漫画界と言うか少年ジャンプを偽悪的にハックして人気漫画家にのしあがろうとする様はバクマンを踏襲。本筋じゃないですけど、序盤で編集が主人公に投げかける言葉や態度が非常に辛辣で生々しく、読んでるこっちは他人事なので小気味良い。

電子レンジがタイムマシン化して世界線とか未来を変えるとかはシュタゲそのまま。冷蔵庫とか洗濯機とかにせずにまんま電子レンジでいっそ清々しい。

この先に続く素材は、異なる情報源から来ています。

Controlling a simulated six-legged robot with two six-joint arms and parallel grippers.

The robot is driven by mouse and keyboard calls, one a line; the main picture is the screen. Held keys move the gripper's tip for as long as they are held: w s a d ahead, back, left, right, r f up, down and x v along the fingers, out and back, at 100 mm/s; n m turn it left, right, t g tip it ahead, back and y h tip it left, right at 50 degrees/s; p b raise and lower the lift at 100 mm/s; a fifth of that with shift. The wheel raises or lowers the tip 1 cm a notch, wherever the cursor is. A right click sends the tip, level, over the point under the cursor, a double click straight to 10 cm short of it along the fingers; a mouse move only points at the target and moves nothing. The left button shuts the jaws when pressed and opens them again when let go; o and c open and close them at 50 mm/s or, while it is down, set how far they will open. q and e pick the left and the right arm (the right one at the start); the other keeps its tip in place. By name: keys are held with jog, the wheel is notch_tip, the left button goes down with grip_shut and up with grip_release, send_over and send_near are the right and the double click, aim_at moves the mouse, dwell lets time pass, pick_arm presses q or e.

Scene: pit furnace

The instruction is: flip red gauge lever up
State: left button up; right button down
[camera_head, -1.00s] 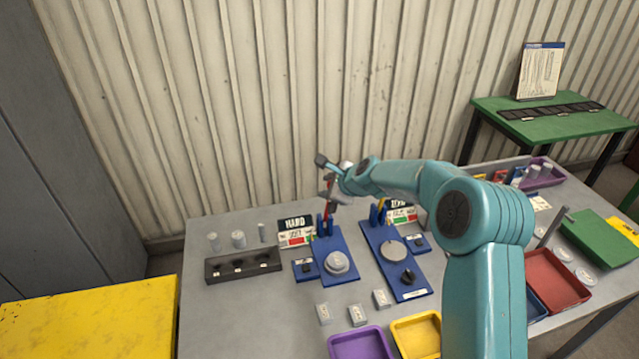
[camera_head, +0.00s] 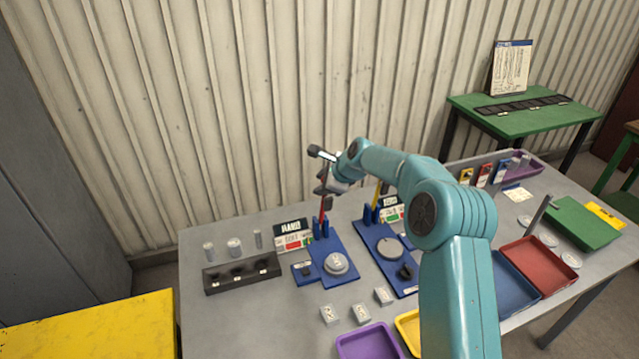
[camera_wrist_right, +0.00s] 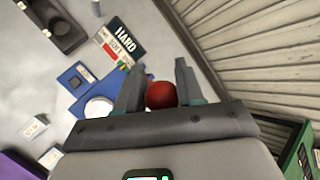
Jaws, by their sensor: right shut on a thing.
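The red gauge lever (camera_head: 322,208) stands about upright from the blue gauge base (camera_head: 342,246) on the left of the two gauges. My right gripper (camera_head: 325,174) is at the lever's top, with its fingers around it. In the right wrist view the lever's red ball knob (camera_wrist_right: 160,95) sits between the two grey fingers, and the gripper (camera_wrist_right: 157,90) is shut on it. The HARD display sign (camera_head: 291,236) stands behind the gauge at its left. My left gripper is in neither view.
A second blue gauge with a yellow lever (camera_head: 377,195) stands just right. A black block with holes (camera_head: 242,273) lies left. Purple (camera_head: 368,343) and yellow trays are in front, blue and red (camera_head: 542,262) ones at right. A corrugated wall (camera_head: 200,110) rises behind.

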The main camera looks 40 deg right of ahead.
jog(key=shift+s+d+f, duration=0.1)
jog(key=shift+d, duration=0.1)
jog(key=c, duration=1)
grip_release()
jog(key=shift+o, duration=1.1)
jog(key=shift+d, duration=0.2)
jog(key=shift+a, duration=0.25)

未来のジャンプから盗作、というのは「なろう」の転生時に受け取る「ギフト(チート能力)」とそんなに違わない気がしますが、盗作やトレースが現実問題として近年特に嫌われるのと、自己正当化と保身に終始して見える主人公の人間性が批判されているようです。

既存作品へのパクリとオマージュのグレーゾーンの作品としては、近年では「ガラスの仮面」を強く意識させる「アクタージュ」が成功して評価されていることもあり、「なろう」の隆盛と併せて「流行りっぽい作品を」とGOサインが出された結果だと思うんですけど、チャラく開き直ってるだけあってSFチックな設定はベタながら魅力的で、展開もミステリーチックでなかなか面白くなりそう。

自分もこの主人公は好きになれず感情移入もし難いですが、デスノートの月のような悪役主人公とまではいかないまでも、成り行きに流されるダメ系主人公だと思えば読めなくはないと思うんですが。ラブコメの主人公とかにも流され系クズたくさんいますし。

新規性とオリジナリティを備えた作品としてリスペクト、はちょっとしづらい作品なのは確かですが、続きを読んでみたくはなる漫画。

ただちょっとあまりにもネットの悪評が目に付くので、本領を発揮する前に打ち切りで終わってしまうかもしれず、責任を持って他人にオススメはちょっとできません。「愛の反対は無関心」とも言いますし、叩かれながらもしぶとく続いて、悪評をひっくり返す展開をみせてくれると良いなと思います。

「文句言いながら読み続けちゃう漫画」ってのも、それはそれでアリだと思うんですよね。

あと作中で「10年後(2030年)のジャンプ、知らない漫画ばっかりだ」とありましたが、ワンピースは多分まだやってんじゃねえかな。運が良ければハンターも載ってるかも。